## begin

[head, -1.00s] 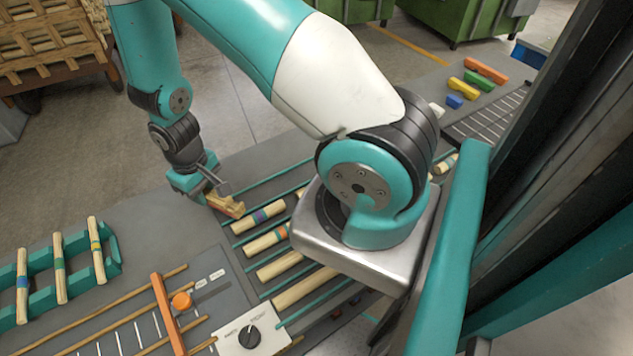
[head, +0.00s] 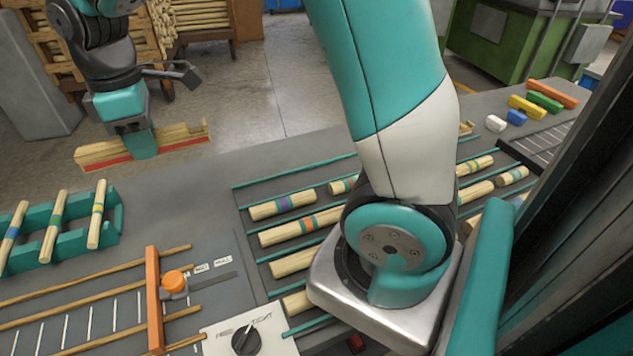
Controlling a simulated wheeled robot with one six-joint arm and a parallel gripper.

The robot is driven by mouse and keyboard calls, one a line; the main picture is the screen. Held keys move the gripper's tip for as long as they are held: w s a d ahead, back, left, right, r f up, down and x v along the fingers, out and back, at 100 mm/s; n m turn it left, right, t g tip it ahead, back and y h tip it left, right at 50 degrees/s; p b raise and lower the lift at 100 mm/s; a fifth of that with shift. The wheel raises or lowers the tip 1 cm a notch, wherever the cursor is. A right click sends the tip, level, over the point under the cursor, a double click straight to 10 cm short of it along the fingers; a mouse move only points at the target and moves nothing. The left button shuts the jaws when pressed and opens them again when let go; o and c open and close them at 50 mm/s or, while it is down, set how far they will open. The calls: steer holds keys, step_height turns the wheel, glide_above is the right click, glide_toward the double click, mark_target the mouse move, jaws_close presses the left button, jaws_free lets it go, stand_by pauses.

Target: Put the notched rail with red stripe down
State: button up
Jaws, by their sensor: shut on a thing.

## end

» Directive: All of the material above should be reproduced exactly, except the pictures.

» Written solution:
[head, -1.00s] 
[head, +0.00s] 
Controlling a simulated wheeled robot with one six-joint arm and a parallel gripper.

The robot is driven by mouse and keyboard calls, one a line; the main picture is the screen. Held keys move the gripper's tip for as long as they are held: w s a d ahead, back, left, right, r f up, down and x v along the fingers, out and back, at 100 mm/s; n m turn it left, right, t g tip it ahead, back and y h tip it left, right at 50 degrees/s; p b raise and lower the lift at 100 mm/s; a fifth of that with shift. The wheel raises or lowers the tip 1 cm a notch, wherever the cursor is. A right click sends the tip, level, over the point under the cursor, a double click straight to 10 cm short of it along the fingers; a mouse move only points at the target and moves nothing. The left button shuts the jaws when pressed and opens them again when let go; o and c open and close them at 50 mm/s or, while it is down, set how far they will open. The calls: steer holds keys, step_height turns the wheel, glide_above is the right click, glide_toward the double click, mark_target the mouse move, jaws_close presses the left button, jaws_free lets it go, stand_by pauses.

Target: Put the notched rail with red stripe down
State: button up
Jaws, by their sensor: shut on a thing.

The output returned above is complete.